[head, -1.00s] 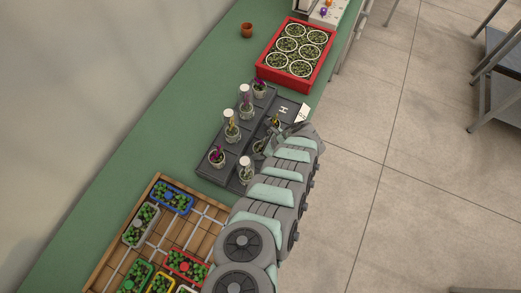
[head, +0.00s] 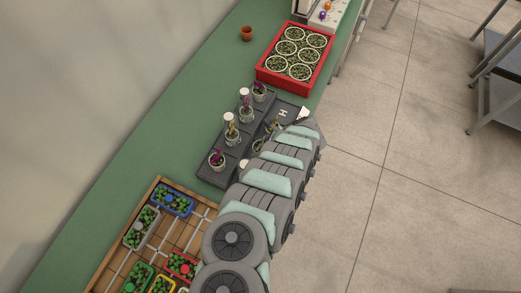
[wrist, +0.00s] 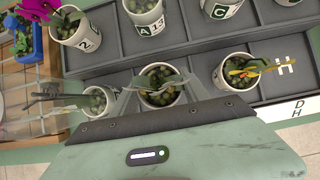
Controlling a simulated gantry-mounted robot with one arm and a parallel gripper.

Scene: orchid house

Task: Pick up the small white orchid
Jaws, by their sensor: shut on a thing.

+-------+

Problem requirements:
Using the material above, reproduce exactly the line that contains "Task: Pick up the small white orchid" and all lines after it through the last one, and only those.

Exercise response:
Task: Pick up the small white orchid
Jaws, by their sensor: shut on a thing.

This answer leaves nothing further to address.